5) Be relaxed and listen closely to the answers. Follow up interesting comments that aren’t on your interview plan but could reveal something new or unexpected for your story. Both Larry King and Michael Parkinson insist that listening to the answer carefully is THE most important thing for a successful interview. So have the flexibility to change track if needs be to get the best soundbites.
6) Don’t interrupt. You don’t want your voice to overlap with a good answer. You want that answer to have, in audio terms, a clean ‘in and out’. Remember, your questions probably won’t be used in the edit. Also, don’t make noisy reactions while listening to an answer, like agreeing with a point under your breath, etc.
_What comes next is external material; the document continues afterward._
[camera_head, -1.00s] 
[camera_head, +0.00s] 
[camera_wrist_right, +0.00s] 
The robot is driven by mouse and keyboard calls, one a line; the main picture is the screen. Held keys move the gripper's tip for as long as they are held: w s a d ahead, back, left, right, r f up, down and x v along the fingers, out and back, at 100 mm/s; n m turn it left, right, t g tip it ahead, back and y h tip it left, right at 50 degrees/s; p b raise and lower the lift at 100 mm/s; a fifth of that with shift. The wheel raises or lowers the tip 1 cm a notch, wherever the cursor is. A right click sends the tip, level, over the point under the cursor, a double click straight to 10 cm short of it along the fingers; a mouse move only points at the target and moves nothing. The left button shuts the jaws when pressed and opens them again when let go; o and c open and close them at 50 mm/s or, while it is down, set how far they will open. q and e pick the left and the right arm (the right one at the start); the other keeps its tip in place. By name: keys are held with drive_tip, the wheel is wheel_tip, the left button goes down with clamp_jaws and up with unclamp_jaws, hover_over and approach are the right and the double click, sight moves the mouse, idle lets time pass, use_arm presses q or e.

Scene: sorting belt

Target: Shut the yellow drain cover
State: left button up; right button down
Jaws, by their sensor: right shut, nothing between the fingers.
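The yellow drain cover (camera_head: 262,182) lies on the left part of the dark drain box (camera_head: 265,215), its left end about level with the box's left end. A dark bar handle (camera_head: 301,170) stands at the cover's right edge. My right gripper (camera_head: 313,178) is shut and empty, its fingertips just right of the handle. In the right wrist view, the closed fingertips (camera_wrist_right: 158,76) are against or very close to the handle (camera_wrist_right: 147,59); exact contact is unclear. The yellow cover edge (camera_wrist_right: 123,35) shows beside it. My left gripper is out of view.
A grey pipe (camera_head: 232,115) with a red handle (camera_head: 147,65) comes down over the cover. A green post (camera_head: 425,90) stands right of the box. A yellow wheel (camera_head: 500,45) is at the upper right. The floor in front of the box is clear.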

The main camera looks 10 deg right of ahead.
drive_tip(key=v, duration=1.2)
You may pick this up on microphone and be unable to cut it out without losing the best point made in the whole interview.
7) Don’t rush in with the next question. Leave a couple of seconds of silence first, in case the subject carries on with their answer. Someone who’s not used to this process won’t enjoy ‘dead sound’. It will feel uncomfortable and they will instinctively want to fill it, sometimes with information that’s more revealing than what they said before.
Michael Parkinson makes a good point about this in the interview for the Telegraph:
“The best lesson I ever learned from a television interviewer was from Alan Whicker. Alan had this wonderful facility to ask a question, and then get the answer, and then he’d pause and look. And what you understand after a while is that the person opposite to you, who’s less used to the interview process than you are, will say something first. And often what they say isn’t what they intended to say because it’s not in the script, so to speak, in their mind.”
8) Look smart. Look professional as well as act and sound professional.
9) At the end, ask if there are any points they would like to discuss that weren’t covered in the questions. Could lead to a must-have quote.
10) When filming is complete and the camera is put away, always schedule in a short time for a polite chat. It leaves a good impression because you may want to interview this person again in the future. Also, the chat could reveal other people to talk to or new angles to explore.